Depending on how much these new policies stick, airlines could lose passengers, especially those flying for business — the most coveted travelers since they often buy more expensive seats, or tickets at the last minute, when fares are usually the highest. "If screening doesn't permit, for example, laptops and BlackBerries, then the issue I think is mostly one of whether business travelers feel their priorities are compromised," says Robert Mann, president of airline consultancy R.W. Mann & Co. "If so, there will be far less business travel."

Airlines could also be hurt by a decade-long trend of increasing overhead bin space. As the carriers have made more accommodation for passengers' preference to carry on larger pieces of luggage, they've simultaneously invested less in their checked-bag systems.
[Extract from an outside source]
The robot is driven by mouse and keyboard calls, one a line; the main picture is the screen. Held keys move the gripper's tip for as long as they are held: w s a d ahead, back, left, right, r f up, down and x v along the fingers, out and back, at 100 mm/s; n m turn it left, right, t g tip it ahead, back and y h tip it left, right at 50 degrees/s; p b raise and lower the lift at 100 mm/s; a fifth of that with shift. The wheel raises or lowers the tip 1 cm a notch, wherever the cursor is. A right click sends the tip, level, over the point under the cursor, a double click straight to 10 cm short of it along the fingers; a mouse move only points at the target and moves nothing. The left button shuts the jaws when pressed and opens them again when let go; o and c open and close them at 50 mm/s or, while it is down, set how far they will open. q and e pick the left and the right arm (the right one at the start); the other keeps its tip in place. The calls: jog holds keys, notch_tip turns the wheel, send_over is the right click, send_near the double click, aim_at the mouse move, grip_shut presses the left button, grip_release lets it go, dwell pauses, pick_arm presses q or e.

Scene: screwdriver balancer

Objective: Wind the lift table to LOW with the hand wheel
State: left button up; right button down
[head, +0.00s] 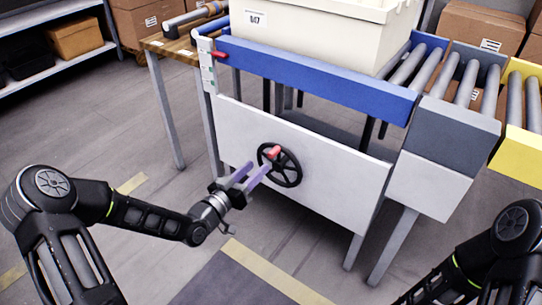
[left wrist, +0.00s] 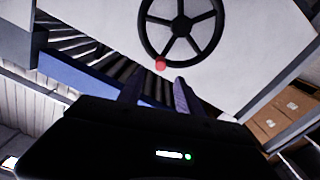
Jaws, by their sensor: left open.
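The black hand wheel (head: 281,166) with a red knob (head: 273,153) is mounted on the white front panel (head: 325,180) of the lift table. The knob sits at the wheel's upper left in the head view. The wheel (left wrist: 181,30) and knob (left wrist: 160,64) also show in the left wrist view. My left gripper (head: 254,175) is open, its purple fingers pointing at the wheel, apart from the knob as far as I can tell. The lift table's blue top frame (head: 320,82) carries a cream bin (head: 310,40). A red pointer (head: 220,55) sits near the top of the scale (head: 207,68). My right gripper is out of view.
A grey roller conveyor section (head: 455,125) and a yellow one (head: 520,150) stand at the right. A wooden table (head: 172,44) stands behind at the left. Cardboard boxes (head: 480,25) are at the back. The floor before the panel is clear.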

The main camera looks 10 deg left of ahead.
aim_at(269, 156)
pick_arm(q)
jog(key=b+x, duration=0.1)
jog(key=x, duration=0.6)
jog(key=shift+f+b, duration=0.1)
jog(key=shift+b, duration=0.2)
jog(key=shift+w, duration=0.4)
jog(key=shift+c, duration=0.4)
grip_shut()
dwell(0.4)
For a business, that makes sense: why would an airline pay someone to handle your bag if you're willing to do it for free? If carriers must revert to a system of more checked luggage, then the higher cost of loading and unloading returns. "That's a labor-intensive process," says Mann, "and it has a monetary impact."

The good news was that in the past year, the domestic airline industry has begun to emerge from a long economic slump, marked by years in the red and numerous bankruptcies. Before Thursday's events, John Heimlich, chief economist of the Air Transport Association, a trade group, was predicting that U.S. airlines would lose just $500 million in 2006 — a dramatic improvement over last year's $5.7 billion loss. For 2007, he was predicting a profit. And that upswing, no matter how preliminary, puts the industry in a better position to deal with the current blow.